Manga/Comics as Zuhanden
I have already written up how these larger theoretical questions pertain to my understanding of comics, so I will alert you, dear reader, once that publication finally sees the light of day. What I did not cover in that piece, however, is the darker side of this, to my mind, rather liberating conception of understanding and interpretation. If what Heidegger says is accurate–and I am inclined to say it is–then the failure to examine our conceptualizing understanding as basic but fundamental interpretation (c.f. Auslegung) and the failure to examine how that understanding guides the way we even begin to think important questions do serious harm. “[T]he way in which the entity we are interpreting is to be conceived can be drawn from the entity itself, or the interpretation can force the entity into concepts to which it is opposed in its manner of Being. In either case, the interpretation has already decided for a definite way of conceiving it, either with finality or with reservations…” (p. 191)

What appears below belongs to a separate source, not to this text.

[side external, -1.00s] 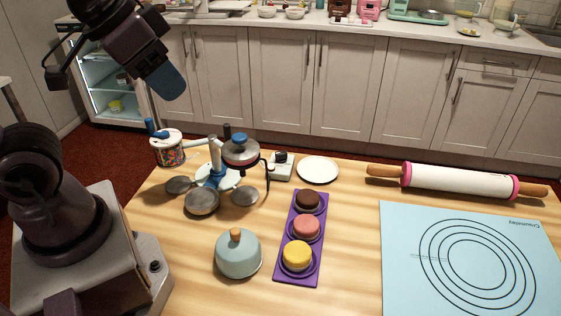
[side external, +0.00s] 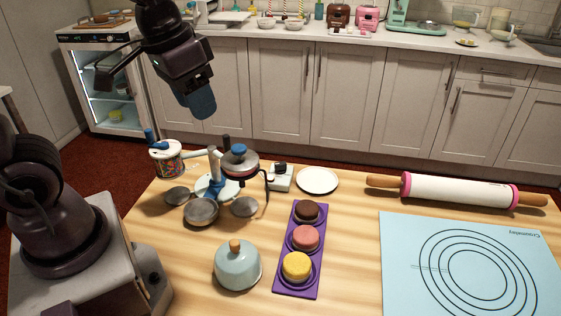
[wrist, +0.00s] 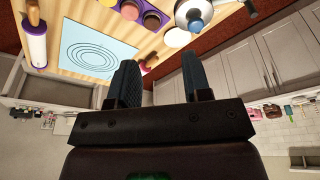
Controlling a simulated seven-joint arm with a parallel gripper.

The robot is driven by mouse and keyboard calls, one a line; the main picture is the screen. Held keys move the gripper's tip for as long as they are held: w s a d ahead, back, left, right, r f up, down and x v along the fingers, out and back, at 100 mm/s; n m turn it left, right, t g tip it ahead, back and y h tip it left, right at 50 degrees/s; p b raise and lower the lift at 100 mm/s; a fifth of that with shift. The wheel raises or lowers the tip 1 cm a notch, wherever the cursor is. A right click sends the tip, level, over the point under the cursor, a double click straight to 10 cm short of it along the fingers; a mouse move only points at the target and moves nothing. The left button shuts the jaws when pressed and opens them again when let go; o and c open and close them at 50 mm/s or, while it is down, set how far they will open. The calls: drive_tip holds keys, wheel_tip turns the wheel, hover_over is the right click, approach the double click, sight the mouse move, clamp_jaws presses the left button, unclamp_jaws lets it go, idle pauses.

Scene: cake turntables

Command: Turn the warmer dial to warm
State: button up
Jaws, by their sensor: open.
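A small white box with a black knob on top (side external: 281,177) stands at the back of the table. It looks like the warmer and its dial, but the dial's markings are too small to read. A dark-bodied pot with a blue lid knob (side external: 239,165) stands just left of it and also shows in the wrist view (wrist: 195,10). My gripper (side external: 200,105) hangs in the air above and left of the pot, well clear of the box. In the wrist view its two fingers (wrist: 158,62) are apart with nothing between them.
A stand with several round pans (side external: 202,212) and a sprinkle jar (side external: 167,160) crowd the back left. A white plate (side external: 317,180) lies right of the box. A purple tray (side external: 287,285) holds three cakes. A grey dome (side external: 238,266), rolling pin (side external: 455,190) and blue mat (side external: 400,275) lie nearer.

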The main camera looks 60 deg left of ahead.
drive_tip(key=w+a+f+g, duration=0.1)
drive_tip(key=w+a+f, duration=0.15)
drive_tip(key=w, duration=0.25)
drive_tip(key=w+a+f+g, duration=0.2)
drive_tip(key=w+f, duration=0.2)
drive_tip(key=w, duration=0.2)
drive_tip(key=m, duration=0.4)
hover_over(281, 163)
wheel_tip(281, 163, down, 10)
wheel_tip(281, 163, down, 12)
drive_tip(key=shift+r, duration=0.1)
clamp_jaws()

The reason why I am generally loath to think of phenomena in comics/manga outside of genealogical terms (i.e. where does this come from and what does it relate to?) is that by isolating phenomena and trying to respond to them “objectively” (this is common fault of formalism), one creates more problems than she solves: not only have you failed to respond to the open-ended what question, but by pinning things down, so to speak, you have perpetuated the delusion that such a fundamental question can be definitively answered and thus dispensed with. I provide many different and sometimes contradictory answers to the question of manga (as well as many different ways of approaching it), precisely because I do not think the question should ever be dispensed with. It should continue to inform how we address comics, to cause us to be responsive to historical shifts and formal changes, and to see how not only do we enter into a relationship with these texts that determine in part what and how they are but also how they serve to determine ourselves as scholars and readers.